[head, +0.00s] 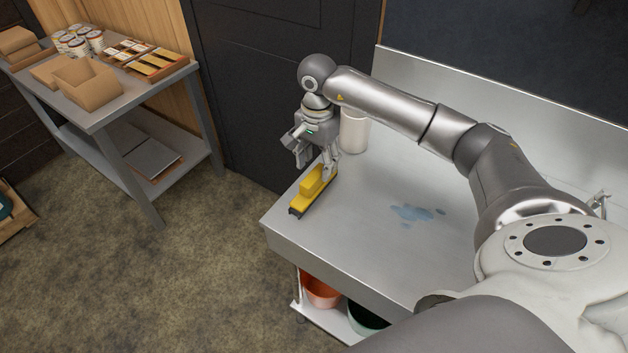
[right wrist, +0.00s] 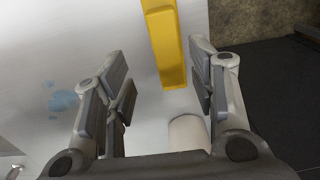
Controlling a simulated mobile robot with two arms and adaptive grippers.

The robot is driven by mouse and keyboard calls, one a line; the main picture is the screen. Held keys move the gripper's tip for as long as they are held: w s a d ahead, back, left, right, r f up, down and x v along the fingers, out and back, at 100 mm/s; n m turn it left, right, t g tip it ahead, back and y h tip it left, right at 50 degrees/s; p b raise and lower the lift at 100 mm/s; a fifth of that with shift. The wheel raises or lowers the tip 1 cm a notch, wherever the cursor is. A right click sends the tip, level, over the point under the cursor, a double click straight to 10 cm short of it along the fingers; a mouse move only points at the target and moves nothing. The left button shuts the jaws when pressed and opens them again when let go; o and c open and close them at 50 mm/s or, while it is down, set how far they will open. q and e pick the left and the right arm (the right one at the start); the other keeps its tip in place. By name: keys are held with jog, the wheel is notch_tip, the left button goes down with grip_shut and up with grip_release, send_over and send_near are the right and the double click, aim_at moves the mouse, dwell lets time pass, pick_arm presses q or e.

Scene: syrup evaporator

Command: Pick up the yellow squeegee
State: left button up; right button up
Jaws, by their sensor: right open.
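My right gripper (head: 314,163) is open and empty, just above and behind the squeegee. In the right wrist view the squeegee (right wrist: 166,45) runs down from the top edge, and its near end reaches toward the space between the open fingers (right wrist: 165,85), closer to the right one. I cannot tell whether any finger touches it. My left gripper is not in view.
A white cylindrical container (head: 354,132) stands close behind my right gripper and also shows in the right wrist view (right wrist: 187,132). A blue wet patch (head: 413,213) lies mid-table. An orange bucket (head: 321,291) sits on the shelf below. A side table (head: 115,113) with boxes stands at left.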

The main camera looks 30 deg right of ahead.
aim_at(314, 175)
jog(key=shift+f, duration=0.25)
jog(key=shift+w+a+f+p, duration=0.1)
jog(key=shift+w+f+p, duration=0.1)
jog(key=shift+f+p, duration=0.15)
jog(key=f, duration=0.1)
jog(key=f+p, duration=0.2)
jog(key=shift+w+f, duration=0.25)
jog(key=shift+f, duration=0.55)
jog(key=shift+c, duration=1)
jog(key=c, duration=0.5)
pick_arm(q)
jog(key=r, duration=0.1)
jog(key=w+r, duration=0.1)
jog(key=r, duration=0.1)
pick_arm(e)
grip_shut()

◇ ◇ ◇ ◇

- [TASK INSTRUCTIONS]: Give the number of lines in the data that contain "robot", with no other words.

- [WORKED SOLUTION]: 2